The decision announced via conference call was made after an executive session. None of the commissioners were present in the office, and the only people attending the meeting in person were staff members, reporters, and a representative of the state Department of Audits, which is conducting a performance audit of the agency.

Perry with Common Cause thinks the ethics scandal may bring much needed pressure on lawmakers to act.

“It seems like the only time we get movement in the ethics world is when they are fearful of something,” Perry said of state lawmakers. “I think their reputations are on the line for being part of producing this mess that we’ve got now. Hopefully they will finally to step up and clean this thing up.”

Otherwise, he said it won’t matter who gets appointed next as executive secretary. His organization has proposed moving the agency into the judicial branch, changing its funding source, and stripping lawmakers of their power to appoint commission members.

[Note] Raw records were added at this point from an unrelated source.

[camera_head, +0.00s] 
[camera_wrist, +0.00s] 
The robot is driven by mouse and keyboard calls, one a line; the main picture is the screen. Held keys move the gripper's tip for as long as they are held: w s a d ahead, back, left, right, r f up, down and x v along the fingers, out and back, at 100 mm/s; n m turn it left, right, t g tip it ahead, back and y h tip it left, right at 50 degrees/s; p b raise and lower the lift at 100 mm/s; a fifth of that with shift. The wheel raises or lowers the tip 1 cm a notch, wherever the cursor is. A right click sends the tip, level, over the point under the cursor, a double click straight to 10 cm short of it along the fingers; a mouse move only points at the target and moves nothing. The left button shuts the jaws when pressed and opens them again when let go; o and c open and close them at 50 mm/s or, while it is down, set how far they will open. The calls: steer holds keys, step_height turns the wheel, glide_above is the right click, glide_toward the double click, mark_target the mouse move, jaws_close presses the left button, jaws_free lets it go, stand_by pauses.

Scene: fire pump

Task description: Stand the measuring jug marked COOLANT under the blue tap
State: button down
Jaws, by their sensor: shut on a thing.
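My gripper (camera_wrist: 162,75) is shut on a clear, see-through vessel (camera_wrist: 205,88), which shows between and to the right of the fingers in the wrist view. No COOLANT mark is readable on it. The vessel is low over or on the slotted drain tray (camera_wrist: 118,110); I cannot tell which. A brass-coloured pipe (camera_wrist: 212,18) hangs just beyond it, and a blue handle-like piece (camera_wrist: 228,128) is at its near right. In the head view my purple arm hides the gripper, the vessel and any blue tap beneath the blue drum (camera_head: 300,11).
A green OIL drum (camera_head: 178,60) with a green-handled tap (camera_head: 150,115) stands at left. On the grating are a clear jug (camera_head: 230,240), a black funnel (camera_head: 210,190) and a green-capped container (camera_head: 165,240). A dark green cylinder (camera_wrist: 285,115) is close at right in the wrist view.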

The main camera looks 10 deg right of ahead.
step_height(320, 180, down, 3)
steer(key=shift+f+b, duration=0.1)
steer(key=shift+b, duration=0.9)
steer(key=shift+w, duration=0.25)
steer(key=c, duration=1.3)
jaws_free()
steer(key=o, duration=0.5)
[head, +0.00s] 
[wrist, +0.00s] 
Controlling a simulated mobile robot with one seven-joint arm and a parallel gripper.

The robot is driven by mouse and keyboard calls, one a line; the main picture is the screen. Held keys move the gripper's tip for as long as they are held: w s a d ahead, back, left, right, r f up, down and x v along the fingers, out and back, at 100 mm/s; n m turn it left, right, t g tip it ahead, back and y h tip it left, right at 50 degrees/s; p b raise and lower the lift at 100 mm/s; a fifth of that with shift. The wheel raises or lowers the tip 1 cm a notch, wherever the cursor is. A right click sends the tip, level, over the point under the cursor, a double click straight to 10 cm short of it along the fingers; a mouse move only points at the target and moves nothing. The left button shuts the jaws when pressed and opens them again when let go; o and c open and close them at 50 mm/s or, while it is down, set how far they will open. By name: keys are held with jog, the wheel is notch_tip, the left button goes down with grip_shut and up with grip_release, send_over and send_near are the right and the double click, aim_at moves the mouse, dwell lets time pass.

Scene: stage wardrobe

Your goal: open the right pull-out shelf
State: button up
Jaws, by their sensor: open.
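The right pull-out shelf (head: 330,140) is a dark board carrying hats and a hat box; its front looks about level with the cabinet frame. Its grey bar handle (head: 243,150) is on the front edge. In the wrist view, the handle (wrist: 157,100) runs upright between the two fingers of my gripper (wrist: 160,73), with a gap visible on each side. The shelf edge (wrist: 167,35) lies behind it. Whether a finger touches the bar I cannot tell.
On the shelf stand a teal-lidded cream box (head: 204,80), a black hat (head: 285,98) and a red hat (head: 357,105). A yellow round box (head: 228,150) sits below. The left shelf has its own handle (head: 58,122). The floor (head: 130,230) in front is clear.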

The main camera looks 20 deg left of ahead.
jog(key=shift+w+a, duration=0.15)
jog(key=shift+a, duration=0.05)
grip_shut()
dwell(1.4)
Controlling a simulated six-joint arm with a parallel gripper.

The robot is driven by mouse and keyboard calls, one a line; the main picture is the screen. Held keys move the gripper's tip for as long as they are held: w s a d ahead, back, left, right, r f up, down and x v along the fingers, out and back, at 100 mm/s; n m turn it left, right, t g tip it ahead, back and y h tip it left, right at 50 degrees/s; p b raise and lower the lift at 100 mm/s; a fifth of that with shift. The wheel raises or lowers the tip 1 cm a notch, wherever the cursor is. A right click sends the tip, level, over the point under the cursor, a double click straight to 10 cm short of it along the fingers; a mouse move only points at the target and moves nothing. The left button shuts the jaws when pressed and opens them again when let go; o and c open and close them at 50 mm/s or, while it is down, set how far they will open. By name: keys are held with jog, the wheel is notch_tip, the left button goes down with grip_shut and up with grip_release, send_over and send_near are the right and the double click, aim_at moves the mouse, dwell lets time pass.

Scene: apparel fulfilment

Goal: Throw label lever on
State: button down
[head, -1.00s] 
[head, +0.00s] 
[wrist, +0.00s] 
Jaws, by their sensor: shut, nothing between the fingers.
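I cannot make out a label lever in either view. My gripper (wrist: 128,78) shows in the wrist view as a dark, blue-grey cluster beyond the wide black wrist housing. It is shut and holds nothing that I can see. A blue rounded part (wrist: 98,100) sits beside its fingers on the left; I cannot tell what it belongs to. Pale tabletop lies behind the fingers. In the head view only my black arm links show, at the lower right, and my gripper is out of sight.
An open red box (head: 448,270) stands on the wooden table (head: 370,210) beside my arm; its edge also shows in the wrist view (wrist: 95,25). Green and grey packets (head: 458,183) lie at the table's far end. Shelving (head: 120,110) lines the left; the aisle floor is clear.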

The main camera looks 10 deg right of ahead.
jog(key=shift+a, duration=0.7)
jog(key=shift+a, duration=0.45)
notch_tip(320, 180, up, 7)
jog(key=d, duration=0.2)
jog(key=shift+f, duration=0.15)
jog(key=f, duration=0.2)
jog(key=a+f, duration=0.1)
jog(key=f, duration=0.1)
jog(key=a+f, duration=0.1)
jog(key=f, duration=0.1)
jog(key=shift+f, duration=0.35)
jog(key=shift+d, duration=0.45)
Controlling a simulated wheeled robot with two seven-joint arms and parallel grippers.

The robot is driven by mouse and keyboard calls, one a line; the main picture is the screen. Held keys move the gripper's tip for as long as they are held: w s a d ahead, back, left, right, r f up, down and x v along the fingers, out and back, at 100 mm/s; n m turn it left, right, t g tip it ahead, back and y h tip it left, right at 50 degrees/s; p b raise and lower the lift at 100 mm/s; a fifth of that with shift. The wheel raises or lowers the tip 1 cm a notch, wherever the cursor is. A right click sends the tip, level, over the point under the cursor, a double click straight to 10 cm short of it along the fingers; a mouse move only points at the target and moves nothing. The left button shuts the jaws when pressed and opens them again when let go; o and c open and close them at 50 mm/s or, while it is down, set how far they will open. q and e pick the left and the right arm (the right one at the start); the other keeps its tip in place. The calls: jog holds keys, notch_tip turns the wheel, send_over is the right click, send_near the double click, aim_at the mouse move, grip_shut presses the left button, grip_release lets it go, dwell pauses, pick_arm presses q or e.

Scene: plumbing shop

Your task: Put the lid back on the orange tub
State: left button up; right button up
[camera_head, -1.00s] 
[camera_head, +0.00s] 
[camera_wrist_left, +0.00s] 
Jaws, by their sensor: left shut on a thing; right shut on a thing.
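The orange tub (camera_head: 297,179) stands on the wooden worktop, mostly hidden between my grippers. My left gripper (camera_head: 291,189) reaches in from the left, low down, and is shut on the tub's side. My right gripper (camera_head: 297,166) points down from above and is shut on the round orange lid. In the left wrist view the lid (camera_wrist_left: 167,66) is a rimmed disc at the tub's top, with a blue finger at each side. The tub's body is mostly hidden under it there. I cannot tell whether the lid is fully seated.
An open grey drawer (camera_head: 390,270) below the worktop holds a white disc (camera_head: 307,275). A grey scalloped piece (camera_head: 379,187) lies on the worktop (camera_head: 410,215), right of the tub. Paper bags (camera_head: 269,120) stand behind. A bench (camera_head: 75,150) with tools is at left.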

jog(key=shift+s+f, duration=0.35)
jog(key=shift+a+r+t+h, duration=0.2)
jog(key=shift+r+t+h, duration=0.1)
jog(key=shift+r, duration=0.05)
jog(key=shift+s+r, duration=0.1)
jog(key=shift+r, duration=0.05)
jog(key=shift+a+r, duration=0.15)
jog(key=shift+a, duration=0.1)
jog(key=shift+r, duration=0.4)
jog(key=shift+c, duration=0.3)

It’s been a tough year for the ethics commission, also known as the Georgia Government Transparency and Campaign Finance Commission. Kalberman won more than $1 million in a jury verdict after suing for being pushed out of her job. She has said she was fired because she was investigating potential wrong-doing in Deal’s election campaign.

Kalberman has said the aborted investigation had uncovered “troubling irregularities” with Deal’s campaign financial disclosures.

In an interview with GPB-TV’s On The Story in June, she said the Governor and the Speaker of the House appoint members of the state ethics commission, and that’s like asking the fox to guard the henhouse.

“The people who choose the people on the ethics commission are those same people that are regulated,” she said.

Three other complaints were quickly settled following her verdict. According to the settlements released by Attorney General Olens, the state is paying $1 million to the commission's former deputy, Sherry Streicker, $410,000 to former IT specialist John Hair and former staff attorney Elisabeth Murray-Obertein will receive $477,500.

A spokeswoman for Deal said the Governor had nothing to do with the ethics cases.

"While the Governor's Office has no say over personnel matters at the campaign finance commission, Gov. Deal has repeatedly said the current system is broken and needs major overhaul," she said in a statement. "For his second term, he has proposed a comprehensive reform plan that will remove any appearance of conflict of interest by ensuring no elected official's case is reviewed by appointees from his or her branch of government.

Deal’s opponent in the gubernatorial race, Democrat Jason Carter, has made the scandal a centerpiece of his campaign.

In a statement Monday, his campaign said LaBerge “was recommended for the position by the governor’s office. She took the job while the governor was under a major ethics investigation, which she subsequently quashed. The governor later praised her work in a personal letter of recommendation. Had LaBerge or the Attorney General’s office revealed the hidden documents during a whistleblower suit earlier this year, Gov. Deal may have been compelled to testify about his role in the cover-up of a major ethics investigation into his campaign.”

The ethics commission will have to replace LaBerge but it provided no details on when it will do so. A call to Stringfellow wasn’t returned.